Wednesday, February 11, 2009

Touch Me Twice.

I could see Apple being the type of company that restricts users and intellectual "property" to keep them tethered to its own devices. Which is what most lends credence to this rumor of Apple asking Google to remove multi-touch from its Android OS. And that's what it looks like happened, the feature was implemented and then commented out of the release. Although its not that big a deal if you really care about it. Android is open source, just uncomment the feature and run your own build. The real question is whether Android developers will anticipate an audience of "hacked" multi-touch users and include functions to take advantage.

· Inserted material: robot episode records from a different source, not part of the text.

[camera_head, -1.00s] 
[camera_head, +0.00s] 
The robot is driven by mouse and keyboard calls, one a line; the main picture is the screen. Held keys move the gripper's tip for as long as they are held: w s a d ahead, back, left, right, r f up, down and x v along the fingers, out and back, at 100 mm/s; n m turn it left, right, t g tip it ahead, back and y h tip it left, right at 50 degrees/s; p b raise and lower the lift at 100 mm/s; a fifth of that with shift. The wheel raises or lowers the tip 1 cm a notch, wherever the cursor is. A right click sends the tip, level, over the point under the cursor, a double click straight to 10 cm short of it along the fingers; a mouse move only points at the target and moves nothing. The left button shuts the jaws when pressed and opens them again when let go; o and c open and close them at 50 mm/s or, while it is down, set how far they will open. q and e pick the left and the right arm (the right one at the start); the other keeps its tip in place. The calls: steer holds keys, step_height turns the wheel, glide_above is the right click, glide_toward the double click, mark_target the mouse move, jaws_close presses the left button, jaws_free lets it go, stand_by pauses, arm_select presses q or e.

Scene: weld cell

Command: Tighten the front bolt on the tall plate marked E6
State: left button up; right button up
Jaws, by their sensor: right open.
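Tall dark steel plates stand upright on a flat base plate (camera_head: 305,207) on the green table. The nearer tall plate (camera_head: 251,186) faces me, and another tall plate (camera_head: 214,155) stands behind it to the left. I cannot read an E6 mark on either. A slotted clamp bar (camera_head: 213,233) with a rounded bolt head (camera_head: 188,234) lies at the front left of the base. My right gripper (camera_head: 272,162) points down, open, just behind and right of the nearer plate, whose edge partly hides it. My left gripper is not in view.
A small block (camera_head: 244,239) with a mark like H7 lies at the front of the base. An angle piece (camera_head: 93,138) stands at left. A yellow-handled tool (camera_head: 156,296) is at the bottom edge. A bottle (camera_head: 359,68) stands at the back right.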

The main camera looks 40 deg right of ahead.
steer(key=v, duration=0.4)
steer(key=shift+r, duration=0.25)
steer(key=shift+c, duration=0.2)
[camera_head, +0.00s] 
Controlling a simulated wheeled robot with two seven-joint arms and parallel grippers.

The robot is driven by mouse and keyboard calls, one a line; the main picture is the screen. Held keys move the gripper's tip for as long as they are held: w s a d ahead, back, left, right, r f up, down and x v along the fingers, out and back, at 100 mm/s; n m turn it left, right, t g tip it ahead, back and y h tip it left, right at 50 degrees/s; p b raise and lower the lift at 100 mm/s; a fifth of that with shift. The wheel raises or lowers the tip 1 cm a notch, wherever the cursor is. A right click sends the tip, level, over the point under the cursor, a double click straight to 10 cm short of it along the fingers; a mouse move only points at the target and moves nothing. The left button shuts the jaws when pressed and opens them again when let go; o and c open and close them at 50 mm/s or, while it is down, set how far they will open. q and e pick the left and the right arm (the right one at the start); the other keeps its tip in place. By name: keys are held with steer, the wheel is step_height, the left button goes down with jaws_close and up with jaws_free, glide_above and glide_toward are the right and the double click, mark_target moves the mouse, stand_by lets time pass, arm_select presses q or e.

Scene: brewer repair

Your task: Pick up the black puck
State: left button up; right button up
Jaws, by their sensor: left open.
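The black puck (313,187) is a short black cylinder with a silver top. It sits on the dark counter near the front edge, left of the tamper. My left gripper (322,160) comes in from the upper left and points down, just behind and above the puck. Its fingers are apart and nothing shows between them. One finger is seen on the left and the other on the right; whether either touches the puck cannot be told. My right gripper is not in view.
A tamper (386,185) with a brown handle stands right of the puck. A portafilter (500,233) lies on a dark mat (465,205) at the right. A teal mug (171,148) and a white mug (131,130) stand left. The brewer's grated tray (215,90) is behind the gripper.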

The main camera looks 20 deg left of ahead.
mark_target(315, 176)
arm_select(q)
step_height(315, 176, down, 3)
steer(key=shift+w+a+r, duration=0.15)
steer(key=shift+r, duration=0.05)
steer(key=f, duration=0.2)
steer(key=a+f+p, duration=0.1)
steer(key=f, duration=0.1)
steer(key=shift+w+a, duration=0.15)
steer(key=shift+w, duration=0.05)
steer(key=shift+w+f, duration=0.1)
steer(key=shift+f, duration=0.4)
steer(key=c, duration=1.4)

Some people raise flags that Apple could seemingly command partner Google, and rather than risk the fickle reprisals in which Apple is known to engage. Yeah, that's kinda silly, but I'd rather keep my Google brand iPod apps and the G1 not be tied up in litigation, so I'm fine with Google's decision. I think the real problem is that Apple thinks it owns multi-touch to begin with. Folks have been working on multi-touch since 1982, and sure, Apple brought a device to maket with the technology after buying up a company that made then since 1999. But come on, using more than one finger to interact with a device? How in the hell is that not obvious? Hmmm... I've made a touch screen that responds when I touch it with my finger... I have ten fingers... I guess I'm all done here.

And even if you are an Apple fanboy, this shouldn't seem cool because now instead of dreaming up that next great feature, Apple can sit around on the multi-touch hill, making sure no one else tries to climb it.